■ Directions for this task ■
Reproduce the material in full, unchanged.

■ Collected material ■
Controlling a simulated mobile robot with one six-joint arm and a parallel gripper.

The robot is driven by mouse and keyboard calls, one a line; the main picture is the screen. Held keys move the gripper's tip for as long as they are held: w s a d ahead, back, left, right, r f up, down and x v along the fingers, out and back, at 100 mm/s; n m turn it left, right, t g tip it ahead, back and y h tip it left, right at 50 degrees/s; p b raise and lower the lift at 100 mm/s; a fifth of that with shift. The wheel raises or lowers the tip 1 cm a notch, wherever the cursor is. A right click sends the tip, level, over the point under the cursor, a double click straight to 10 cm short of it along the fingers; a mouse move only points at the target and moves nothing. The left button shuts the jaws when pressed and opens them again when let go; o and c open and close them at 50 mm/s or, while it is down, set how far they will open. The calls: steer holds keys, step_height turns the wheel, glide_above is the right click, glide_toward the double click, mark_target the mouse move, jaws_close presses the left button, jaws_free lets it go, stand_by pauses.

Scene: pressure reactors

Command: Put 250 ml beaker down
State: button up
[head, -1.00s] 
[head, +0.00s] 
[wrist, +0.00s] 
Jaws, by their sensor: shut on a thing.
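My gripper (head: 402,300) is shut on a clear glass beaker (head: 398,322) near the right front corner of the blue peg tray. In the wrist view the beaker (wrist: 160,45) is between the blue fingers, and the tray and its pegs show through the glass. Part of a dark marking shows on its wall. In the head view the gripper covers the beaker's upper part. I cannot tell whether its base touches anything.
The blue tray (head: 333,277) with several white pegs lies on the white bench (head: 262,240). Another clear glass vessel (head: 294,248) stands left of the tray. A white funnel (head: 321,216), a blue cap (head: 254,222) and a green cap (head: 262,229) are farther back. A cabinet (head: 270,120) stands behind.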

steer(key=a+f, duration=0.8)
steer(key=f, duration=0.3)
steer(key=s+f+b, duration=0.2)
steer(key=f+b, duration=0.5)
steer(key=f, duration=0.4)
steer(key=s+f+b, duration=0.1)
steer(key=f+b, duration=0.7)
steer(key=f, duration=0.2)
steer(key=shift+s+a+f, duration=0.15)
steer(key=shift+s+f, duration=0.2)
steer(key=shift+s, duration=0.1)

■ Exercise answer ■
Controlling a simulated mobile robot with one six-joint arm and a parallel gripper.

The robot is driven by mouse and keyboard calls, one a line; the main picture is the screen. Held keys move the gripper's tip for as long as they are held: w s a d ahead, back, left, right, r f up, down and x v along the fingers, out and back, at 100 mm/s; n m turn it left, right, t g tip it ahead, back and y h tip it left, right at 50 degrees/s; p b raise and lower the lift at 100 mm/s; a fifth of that with shift. The wheel raises or lowers the tip 1 cm a notch, wherever the cursor is. A right click sends the tip, level, over the point under the cursor, a double click straight to 10 cm short of it along the fingers; a mouse move only points at the target and moves nothing. The left button shuts the jaws when pressed and opens them again when let go; o and c open and close them at 50 mm/s or, while it is down, set how far they will open. The calls: steer holds keys, step_height turns the wheel, glide_above is the right click, glide_toward the double click, mark_target the mouse move, jaws_close presses the left button, jaws_free lets it go, stand_by pauses.

Scene: pressure reactors

Command: Put 250 ml beaker down
State: button up
[head, -1.00s] 
[head, +0.00s] 
[wrist, +0.00s] 
Jaws, by their sensor: shut on a thing.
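My gripper (head: 402,300) is shut on a clear glass beaker (head: 398,322) near the right front corner of the blue peg tray. In the wrist view the beaker (wrist: 160,45) is between the blue fingers, and the tray and its pegs show through the glass. Part of a dark marking shows on its wall. In the head view the gripper covers the beaker's upper part. I cannot tell whether its base touches anything.
The blue tray (head: 333,277) with several white pegs lies on the white bench (head: 262,240). Another clear glass vessel (head: 294,248) stands left of the tray. A white funnel (head: 321,216), a blue cap (head: 254,222) and a green cap (head: 262,229) are farther back. A cabinet (head: 270,120) stands behind.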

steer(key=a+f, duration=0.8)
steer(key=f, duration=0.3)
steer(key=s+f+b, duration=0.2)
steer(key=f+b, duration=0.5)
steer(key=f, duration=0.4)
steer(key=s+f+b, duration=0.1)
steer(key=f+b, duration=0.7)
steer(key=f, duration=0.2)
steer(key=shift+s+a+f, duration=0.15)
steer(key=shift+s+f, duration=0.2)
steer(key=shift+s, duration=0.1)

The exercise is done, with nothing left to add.